Meatball Pastry
Meatball pastry from Spoonsparrow: Juicy meat under a crispy crust
Ingredients
- 1 stalk leek
- 400 g mixed mushrooms (button, porcini and chanterelles)
- 1 tbsp butter
- 1 kg minced beef
- 1 egg
- 1 tbsp fresh chopped parsley
- 1 tbsp fresh chopped marjoram
- Salt
- Pepper
- 1 tbsp mustard
- 1 tbsp olive oil (for the pan)
- 200 g puff pastry (whole wheat)
- 1 egg yolk
- 1 tbsp heavy cream
Instructions
-
1.
Wash, trim and finely chop the leek. Clean and dice the mushrooms. Heat butter in a skillet. Add leek and mushrooms and sauté over medium heat for 3–5 minutes. Remove from heat and let cool.
-
2.
Place minced beef in a bowl and mix well with leek, mushrooms, egg, herbs, salt, pepper and mustard. Brush the pan with olive oil. Fill the pan with the meat mixture and smooth the surface.
-
3.
Roll out puff pastry to 3–4 mm thickness and cut to size.
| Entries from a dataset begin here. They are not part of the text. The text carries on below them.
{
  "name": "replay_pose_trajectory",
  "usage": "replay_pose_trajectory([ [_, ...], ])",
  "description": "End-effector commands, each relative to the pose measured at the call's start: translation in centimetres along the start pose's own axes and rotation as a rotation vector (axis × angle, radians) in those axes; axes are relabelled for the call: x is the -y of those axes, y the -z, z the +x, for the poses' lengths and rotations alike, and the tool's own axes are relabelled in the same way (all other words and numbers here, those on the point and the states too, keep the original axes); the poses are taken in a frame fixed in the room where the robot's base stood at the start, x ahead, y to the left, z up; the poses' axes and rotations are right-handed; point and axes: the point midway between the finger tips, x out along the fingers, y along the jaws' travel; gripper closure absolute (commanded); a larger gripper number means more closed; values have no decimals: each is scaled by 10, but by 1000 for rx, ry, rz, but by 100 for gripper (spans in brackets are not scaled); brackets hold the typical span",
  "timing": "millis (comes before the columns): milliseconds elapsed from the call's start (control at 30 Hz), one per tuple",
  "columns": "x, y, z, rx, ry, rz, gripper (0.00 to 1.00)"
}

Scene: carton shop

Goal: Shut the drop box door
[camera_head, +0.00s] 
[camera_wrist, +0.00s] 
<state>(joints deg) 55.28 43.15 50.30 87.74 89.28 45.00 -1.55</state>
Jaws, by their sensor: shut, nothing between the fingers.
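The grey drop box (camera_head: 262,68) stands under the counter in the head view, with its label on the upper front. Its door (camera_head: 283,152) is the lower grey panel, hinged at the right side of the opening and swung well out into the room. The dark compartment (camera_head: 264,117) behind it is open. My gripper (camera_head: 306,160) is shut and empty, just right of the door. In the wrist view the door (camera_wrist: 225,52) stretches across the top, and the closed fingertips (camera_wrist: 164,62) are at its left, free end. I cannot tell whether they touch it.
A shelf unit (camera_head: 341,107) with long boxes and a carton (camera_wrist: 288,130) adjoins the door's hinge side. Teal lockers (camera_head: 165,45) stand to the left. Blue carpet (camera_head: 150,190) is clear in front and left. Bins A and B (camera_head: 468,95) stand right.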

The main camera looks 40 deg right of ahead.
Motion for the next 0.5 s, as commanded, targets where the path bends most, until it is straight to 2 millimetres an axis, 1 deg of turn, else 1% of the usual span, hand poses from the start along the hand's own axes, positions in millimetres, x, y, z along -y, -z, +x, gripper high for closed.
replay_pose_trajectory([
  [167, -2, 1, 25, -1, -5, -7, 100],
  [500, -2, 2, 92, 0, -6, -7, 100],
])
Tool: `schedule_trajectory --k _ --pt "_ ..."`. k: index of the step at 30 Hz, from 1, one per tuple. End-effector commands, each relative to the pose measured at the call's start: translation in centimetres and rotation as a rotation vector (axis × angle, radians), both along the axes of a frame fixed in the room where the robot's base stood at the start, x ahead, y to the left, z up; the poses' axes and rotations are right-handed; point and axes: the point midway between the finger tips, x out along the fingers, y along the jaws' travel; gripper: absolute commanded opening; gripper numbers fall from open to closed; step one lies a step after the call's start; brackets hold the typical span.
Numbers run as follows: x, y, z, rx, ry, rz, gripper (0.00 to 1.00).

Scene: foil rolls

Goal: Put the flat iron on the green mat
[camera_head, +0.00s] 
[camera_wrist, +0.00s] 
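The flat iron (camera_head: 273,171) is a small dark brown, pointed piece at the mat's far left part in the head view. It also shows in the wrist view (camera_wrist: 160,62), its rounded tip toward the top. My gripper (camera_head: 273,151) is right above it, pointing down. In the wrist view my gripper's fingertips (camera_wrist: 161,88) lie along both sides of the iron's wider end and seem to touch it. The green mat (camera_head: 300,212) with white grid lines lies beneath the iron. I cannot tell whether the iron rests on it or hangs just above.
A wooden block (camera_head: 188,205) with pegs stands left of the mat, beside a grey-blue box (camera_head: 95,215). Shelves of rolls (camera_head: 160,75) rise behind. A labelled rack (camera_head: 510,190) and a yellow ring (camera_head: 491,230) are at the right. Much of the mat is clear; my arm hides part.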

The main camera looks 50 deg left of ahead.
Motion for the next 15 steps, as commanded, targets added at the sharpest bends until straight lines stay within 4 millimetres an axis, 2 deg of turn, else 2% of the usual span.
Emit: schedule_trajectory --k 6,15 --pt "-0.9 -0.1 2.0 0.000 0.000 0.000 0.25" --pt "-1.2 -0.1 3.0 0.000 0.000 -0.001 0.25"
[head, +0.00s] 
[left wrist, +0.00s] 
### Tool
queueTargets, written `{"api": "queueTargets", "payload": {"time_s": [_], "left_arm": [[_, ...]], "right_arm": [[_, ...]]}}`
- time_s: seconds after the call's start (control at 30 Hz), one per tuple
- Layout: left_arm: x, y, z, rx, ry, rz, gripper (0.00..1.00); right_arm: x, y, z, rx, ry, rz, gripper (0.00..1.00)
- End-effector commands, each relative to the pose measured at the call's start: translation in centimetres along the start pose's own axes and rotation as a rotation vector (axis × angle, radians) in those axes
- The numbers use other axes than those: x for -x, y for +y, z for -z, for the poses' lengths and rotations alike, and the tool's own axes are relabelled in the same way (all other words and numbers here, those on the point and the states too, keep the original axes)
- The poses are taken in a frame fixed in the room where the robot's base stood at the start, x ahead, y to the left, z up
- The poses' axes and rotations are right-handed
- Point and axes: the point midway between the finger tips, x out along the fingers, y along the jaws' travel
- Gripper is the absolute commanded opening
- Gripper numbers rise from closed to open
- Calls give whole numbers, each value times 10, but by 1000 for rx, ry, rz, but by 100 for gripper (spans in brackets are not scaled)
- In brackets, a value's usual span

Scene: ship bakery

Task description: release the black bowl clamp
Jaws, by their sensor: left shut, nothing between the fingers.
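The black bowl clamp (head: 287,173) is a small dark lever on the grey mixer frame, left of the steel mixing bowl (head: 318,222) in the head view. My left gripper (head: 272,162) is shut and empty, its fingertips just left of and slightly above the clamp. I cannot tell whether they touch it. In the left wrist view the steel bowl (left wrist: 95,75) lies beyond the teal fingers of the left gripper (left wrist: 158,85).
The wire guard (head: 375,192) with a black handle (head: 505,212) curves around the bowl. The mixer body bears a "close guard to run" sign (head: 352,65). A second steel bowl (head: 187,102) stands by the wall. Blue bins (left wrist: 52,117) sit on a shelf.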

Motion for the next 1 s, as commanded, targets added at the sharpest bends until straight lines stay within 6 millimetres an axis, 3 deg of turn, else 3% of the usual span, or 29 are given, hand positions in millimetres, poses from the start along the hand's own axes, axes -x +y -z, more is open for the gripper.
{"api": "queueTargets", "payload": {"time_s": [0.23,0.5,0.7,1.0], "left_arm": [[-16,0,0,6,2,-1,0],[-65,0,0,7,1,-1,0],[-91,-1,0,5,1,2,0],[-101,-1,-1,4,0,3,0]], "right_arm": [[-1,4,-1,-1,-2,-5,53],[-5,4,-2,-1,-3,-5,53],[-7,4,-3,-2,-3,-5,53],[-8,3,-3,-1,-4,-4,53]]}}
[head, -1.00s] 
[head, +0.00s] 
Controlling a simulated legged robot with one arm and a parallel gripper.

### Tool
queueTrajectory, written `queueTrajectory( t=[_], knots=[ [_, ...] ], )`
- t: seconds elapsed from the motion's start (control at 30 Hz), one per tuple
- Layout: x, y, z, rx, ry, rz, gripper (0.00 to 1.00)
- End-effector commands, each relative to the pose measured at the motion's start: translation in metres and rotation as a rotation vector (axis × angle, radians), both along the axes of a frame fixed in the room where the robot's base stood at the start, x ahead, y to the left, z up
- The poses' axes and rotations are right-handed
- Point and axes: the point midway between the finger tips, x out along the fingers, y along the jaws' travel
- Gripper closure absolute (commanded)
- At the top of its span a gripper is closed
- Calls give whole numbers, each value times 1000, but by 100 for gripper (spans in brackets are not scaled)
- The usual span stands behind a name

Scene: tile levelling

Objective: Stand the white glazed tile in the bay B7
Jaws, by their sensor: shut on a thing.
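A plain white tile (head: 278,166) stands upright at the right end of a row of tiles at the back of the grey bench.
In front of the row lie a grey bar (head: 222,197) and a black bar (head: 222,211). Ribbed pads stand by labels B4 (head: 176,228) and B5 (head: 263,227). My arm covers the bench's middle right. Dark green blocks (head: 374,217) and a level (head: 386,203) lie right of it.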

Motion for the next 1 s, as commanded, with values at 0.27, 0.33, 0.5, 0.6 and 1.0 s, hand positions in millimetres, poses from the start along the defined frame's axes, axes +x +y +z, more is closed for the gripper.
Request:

Punch a hole in the center for steam escape. Lay the pastry over the meat filling and press edges firmly. Cut decorative shapes from leftover pastry and place on top.
-
4.
Whisk egg yolk with cream and brush over the pastry. Bake the meatball pastry in a preheated oven at 180 °C (fan 160 °C; gas: level 2–3) for about 1 hour until golden brown. Slice and serve with salad if desired.